#### THE TASK:
Your output must consist solely of the lines from the one containing "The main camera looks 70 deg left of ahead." through the end of the records, reproduced exactly.
○ ○ ○ ○ ○ ○ ○
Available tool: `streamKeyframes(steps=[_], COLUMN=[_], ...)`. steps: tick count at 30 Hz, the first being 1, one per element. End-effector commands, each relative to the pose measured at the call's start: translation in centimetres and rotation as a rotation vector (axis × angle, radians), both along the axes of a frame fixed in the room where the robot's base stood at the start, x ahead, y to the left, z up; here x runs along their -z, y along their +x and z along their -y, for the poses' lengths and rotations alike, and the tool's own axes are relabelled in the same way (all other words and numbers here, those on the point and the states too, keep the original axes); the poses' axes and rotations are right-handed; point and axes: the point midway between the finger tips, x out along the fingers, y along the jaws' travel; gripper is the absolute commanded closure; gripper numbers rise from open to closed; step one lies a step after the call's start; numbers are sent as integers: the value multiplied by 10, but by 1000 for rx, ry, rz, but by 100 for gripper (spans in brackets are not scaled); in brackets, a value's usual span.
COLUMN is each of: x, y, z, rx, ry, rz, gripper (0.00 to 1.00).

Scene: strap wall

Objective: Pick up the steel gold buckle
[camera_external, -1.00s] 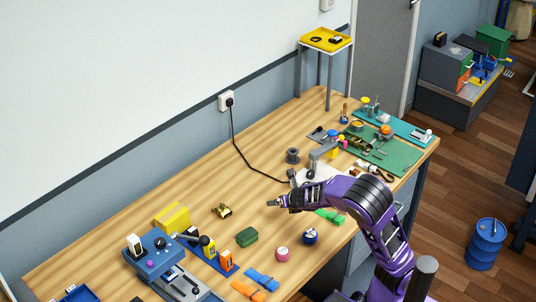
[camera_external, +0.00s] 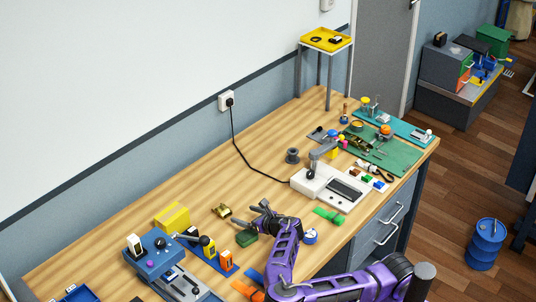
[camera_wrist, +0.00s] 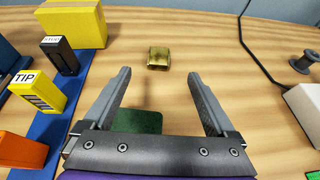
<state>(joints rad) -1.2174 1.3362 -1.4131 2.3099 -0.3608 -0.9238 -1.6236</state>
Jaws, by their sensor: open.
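The gold buckle (camera_external: 222,210) lies on the wooden workbench, with clear wood around it. In the wrist view the buckle (camera_wrist: 158,58) is a small shiny gold piece ahead of the fingers, near the middle line between them. My gripper (camera_external: 240,216) is just to the right of the buckle in the external view. In the wrist view my gripper (camera_wrist: 158,75) has its two fingers wide apart with nothing between the tips. The buckle is apart from both fingers.
A dark green block (camera_wrist: 138,121) sits under the gripper, partly hidden by its body. A yellow box (camera_wrist: 74,24) and a blue strip with small labelled boxes (camera_wrist: 38,92) stand at left. A grey spool (camera_wrist: 304,62) and black cable are at right. Bare wood surrounds the buckle.

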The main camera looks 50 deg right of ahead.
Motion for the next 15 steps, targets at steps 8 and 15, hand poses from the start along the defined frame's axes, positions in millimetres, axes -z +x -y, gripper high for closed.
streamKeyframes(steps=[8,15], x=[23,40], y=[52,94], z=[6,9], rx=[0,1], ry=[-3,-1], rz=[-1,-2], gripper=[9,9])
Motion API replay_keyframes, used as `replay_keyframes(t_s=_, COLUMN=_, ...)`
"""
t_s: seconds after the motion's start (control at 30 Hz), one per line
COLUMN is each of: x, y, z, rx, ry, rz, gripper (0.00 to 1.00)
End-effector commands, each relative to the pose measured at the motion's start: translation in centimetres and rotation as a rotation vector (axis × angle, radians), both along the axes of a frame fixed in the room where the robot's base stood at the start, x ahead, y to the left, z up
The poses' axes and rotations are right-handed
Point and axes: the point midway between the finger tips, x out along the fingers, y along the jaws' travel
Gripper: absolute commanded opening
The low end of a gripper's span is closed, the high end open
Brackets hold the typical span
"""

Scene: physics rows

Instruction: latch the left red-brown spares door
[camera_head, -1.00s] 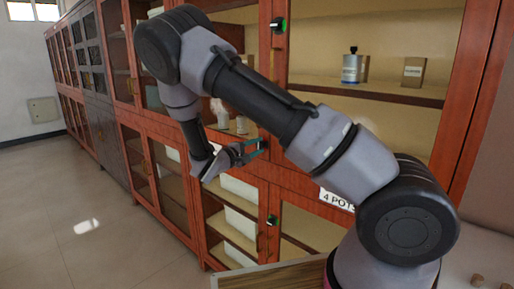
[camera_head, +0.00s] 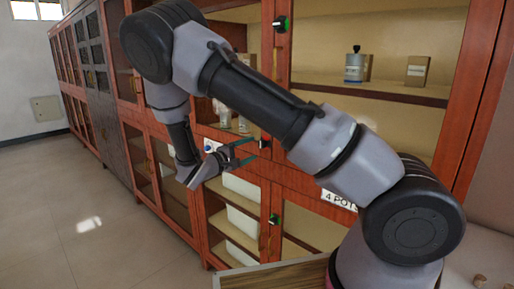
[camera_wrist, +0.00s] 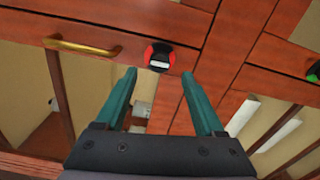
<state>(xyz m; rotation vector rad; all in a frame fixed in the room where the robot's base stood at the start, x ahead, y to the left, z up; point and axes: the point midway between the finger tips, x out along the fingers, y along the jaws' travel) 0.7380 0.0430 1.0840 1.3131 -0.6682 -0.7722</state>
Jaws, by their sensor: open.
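A round red-and-black knob (camera_wrist: 159,56) with a pale bar across it sits on a red-brown door frame (camera_wrist: 110,44) in the wrist view. A brass handle (camera_wrist: 82,46) is on the same frame, left of the knob. My gripper (camera_wrist: 160,75) is open and empty. Its two teal fingers point toward the frame, their tips just below the knob to its left and right; contact cannot be told. In the head view my gripper (camera_head: 247,151) is in front of the red-brown cabinets. The red knob cannot be made out there, and I cannot read a spares label.
Green-marked knobs show on the cabinet, an upper one (camera_head: 281,24) and a lower one (camera_head: 273,220). A bottle (camera_head: 354,67) and a small box (camera_head: 417,70) stand on a shelf. A "4 POTS" label (camera_head: 339,199) is on the front. Open floor (camera_head: 80,215) lies left.

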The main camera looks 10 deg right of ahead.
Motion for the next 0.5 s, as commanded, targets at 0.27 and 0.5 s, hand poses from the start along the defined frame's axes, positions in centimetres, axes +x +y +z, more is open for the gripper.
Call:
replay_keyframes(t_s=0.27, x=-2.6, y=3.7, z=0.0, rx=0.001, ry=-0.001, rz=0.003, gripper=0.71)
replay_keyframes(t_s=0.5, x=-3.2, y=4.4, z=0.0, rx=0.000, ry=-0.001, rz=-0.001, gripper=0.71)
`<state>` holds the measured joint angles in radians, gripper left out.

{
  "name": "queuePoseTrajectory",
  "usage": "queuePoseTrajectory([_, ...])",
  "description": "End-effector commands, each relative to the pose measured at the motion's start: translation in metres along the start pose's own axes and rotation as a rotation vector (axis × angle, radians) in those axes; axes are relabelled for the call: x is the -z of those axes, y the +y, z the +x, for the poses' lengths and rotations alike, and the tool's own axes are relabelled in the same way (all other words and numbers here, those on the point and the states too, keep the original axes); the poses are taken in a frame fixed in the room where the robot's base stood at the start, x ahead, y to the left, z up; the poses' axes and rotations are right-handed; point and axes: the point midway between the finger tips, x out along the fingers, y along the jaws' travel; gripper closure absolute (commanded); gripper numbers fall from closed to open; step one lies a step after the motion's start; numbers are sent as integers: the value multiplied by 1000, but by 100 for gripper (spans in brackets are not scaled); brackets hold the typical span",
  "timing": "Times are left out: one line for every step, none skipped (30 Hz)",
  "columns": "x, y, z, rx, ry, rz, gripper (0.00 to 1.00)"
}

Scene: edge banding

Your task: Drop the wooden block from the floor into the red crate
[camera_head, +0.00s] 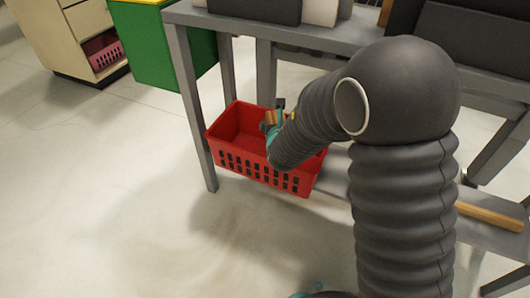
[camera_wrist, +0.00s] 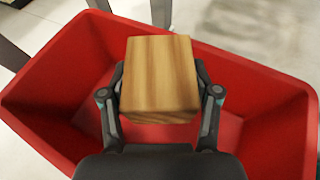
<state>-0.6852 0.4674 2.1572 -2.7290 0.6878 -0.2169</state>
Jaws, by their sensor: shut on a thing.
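The red crate (camera_head: 245,172) stands under the grey table, on its lower shelf or the floor; I cannot tell which. My gripper (camera_wrist: 160,95) is shut on the wooden block (camera_wrist: 160,70), with a finger on each side. In the wrist view the block is above the open red crate (camera_wrist: 55,95), whose floor and walls show around it. In the head view the wooden block (camera_head: 271,117) is a small brown patch at the crate's opening, mostly hidden by my arm. The crate's right part is hidden behind my arm.
The grey table (camera_head: 270,32) has its top over the crate and a leg (camera_head: 196,110) at the crate's left. A green bin (camera_head: 165,50) and a drawer cabinet (camera_head: 65,35) stand further back left. A wooden strip (camera_head: 490,216) lies at right. The floor at left is clear.

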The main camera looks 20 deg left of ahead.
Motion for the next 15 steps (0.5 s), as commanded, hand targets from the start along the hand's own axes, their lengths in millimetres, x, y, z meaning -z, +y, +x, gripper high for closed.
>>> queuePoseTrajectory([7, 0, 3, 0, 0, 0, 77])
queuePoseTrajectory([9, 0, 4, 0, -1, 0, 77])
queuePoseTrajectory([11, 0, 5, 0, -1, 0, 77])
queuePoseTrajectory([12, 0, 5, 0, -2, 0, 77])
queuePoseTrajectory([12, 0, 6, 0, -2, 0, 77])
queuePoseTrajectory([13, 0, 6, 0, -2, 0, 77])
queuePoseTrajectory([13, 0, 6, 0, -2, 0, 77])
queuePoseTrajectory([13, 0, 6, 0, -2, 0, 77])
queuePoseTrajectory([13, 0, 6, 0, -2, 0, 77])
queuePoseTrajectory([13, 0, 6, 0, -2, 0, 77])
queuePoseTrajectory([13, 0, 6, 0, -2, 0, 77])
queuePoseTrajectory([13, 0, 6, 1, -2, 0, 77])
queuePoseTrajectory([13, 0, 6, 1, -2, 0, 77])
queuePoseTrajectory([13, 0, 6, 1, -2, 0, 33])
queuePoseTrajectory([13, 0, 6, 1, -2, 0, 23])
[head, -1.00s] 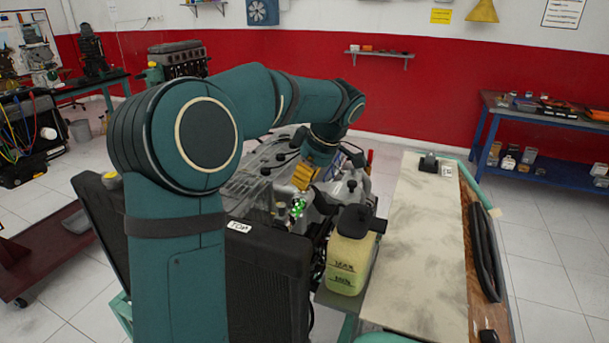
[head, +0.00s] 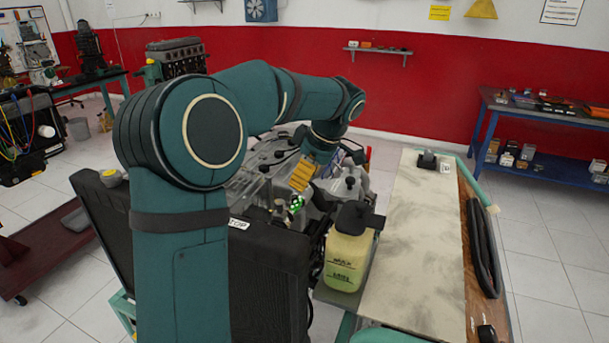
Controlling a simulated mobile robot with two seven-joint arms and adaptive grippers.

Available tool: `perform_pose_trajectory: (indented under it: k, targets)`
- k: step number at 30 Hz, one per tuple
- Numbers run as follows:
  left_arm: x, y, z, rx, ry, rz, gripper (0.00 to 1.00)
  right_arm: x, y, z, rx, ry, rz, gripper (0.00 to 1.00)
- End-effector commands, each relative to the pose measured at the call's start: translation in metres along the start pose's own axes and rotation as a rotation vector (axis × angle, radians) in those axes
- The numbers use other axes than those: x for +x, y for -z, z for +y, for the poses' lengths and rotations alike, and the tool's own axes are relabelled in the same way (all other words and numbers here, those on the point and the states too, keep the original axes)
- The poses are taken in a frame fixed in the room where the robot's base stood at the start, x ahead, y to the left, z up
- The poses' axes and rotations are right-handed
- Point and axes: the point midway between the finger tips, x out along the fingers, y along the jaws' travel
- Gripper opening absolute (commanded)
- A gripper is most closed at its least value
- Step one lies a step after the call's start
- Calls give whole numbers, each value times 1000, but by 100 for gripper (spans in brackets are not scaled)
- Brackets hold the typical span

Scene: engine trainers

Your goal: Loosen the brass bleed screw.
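My left arm reaches in from the left over the engine trainer (head: 352,186). My left gripper (head: 301,180), with yellow finger parts, points down over the engine near a small bright green patch (head: 296,203). From this angle I cannot tell whether its fingers are open or shut, or whether they touch anything. I cannot make out the brass bleed screw; it is too small here or hidden by my arm and gripper. My right gripper is not in view.
A yellowish coolant bottle (head: 347,262) with a black cap stands at the engine's right front. The black radiator (head: 268,290) is in front. A bench with a pale mat (head: 415,245) and a black hose (head: 483,250) lies to the right. Open floor lies beyond.

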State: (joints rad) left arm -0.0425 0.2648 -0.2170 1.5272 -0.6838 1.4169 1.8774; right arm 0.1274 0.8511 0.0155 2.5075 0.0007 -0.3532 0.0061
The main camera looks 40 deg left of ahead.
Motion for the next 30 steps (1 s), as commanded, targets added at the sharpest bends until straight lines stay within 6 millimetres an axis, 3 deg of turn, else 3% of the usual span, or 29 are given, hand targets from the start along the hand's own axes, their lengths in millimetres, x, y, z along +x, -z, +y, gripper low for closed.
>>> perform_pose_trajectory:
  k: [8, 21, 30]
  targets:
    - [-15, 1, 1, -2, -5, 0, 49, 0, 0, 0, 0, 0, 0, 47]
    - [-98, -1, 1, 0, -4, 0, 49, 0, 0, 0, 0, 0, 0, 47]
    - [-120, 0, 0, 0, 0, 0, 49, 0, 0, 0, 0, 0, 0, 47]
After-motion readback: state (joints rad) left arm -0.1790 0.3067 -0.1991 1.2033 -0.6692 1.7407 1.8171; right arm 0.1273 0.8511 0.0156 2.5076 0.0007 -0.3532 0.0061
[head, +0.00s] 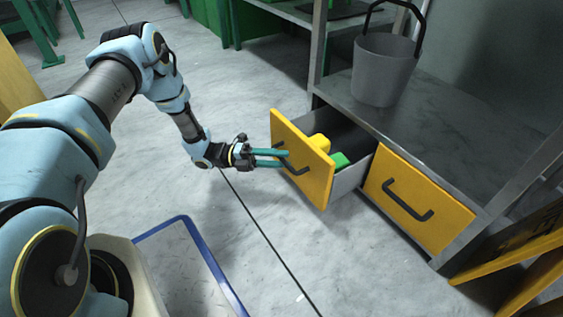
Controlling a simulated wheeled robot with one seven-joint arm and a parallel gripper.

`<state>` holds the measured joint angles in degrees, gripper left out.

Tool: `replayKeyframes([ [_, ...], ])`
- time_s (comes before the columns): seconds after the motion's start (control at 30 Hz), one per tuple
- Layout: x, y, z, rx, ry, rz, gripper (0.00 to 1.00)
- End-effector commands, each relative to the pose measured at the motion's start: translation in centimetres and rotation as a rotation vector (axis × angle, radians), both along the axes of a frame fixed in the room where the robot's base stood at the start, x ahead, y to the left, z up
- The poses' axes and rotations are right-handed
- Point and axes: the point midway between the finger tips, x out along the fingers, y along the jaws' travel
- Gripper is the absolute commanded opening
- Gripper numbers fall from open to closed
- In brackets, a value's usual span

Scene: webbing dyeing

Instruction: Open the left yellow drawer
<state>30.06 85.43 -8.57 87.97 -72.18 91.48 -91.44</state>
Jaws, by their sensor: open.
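The left yellow drawer (312,171) is pulled out from the grey metal cabinet, and its grey side wall shows. A yellow thing (320,143) and a green thing (340,161) show inside it. Its dark handle (291,163) is on the yellow front. My gripper (284,157) is at that handle, its teal fingers open and reaching to it from the left. I cannot tell whether the fingers touch the handle. The right yellow drawer (400,222) is shut, with a dark handle (405,203) on its front.
A grey bucket (384,70) with a dark handle stands on the cabinet's shelf (440,120) above the drawers. Yellow bars (530,262) stand at the lower right. Green furniture (206,18) is at the back.

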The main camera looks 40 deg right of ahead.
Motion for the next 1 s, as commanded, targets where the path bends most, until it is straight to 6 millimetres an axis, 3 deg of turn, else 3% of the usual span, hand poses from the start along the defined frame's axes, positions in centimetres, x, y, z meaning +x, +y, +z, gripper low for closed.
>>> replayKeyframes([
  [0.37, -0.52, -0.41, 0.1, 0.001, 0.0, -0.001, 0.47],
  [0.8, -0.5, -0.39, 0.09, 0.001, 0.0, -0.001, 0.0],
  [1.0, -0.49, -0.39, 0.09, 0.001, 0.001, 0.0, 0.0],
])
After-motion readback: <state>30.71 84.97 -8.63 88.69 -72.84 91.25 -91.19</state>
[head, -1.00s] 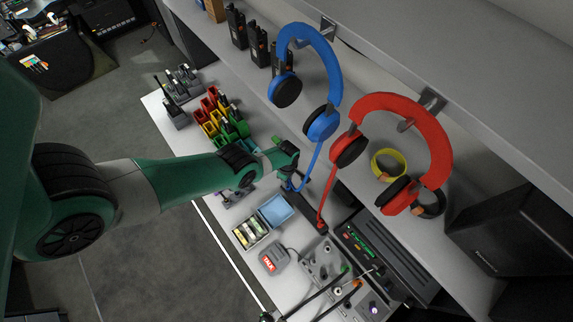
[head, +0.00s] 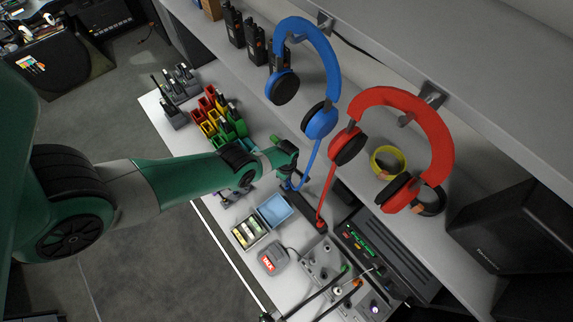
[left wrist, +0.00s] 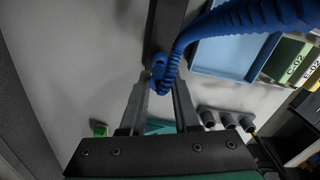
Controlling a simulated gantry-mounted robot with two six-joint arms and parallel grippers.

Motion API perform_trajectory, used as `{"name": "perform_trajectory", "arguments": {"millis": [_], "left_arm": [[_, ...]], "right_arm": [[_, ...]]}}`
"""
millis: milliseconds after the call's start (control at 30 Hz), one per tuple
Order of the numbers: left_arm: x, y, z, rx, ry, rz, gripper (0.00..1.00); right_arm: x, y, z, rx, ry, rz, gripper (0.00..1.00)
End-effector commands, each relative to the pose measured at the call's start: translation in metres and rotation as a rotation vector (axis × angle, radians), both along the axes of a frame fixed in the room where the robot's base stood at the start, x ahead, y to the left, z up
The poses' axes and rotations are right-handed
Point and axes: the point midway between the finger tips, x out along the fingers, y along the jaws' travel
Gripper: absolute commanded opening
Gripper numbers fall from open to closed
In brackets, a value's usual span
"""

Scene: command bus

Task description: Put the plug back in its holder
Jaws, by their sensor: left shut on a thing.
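The blue plug (left wrist: 159,72) is on the end of a thick blue coiled cord (left wrist: 215,28) in the left wrist view. My left gripper (left wrist: 160,88) is shut on it, with a fingertip on each side. In the head view my left gripper (head: 288,165) is above the counter beside the hanging blue cord (head: 311,160), which runs up to the blue headset (head: 320,122). A dark bar (left wrist: 166,25) lies beyond the plug in the wrist view; I cannot tell whether they touch. The red headset's cord (head: 326,195) ends at a dark strip (head: 312,216). I cannot identify the blue plug's holder for sure.
Coloured bins (head: 213,112) are farther back. The red headset (head: 435,140) hangs from the shelf (head: 470,70). Round dark sockets (left wrist: 228,121) show below right in the wrist view.

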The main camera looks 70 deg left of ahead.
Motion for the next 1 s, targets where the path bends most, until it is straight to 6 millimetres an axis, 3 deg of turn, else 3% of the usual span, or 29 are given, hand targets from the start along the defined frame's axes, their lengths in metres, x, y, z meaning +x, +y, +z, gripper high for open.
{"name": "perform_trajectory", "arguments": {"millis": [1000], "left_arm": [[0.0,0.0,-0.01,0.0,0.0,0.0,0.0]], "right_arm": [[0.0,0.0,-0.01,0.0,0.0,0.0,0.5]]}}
○ ○ ○ ○ ○ ○ ○
#### RESULT OF THIS TASK:
The main camera looks 70 deg left of ahead.
Motion for the next 1 s, targets where the path bends most, until it is straight to 6 millimetres an axis, 3 deg of turn, else 3% of the usual span, or 29 are given, hand targets from the start along the defined frame's axes, their lengths in metres, x, y, z meaning +x, +y, +z, gripper high for open.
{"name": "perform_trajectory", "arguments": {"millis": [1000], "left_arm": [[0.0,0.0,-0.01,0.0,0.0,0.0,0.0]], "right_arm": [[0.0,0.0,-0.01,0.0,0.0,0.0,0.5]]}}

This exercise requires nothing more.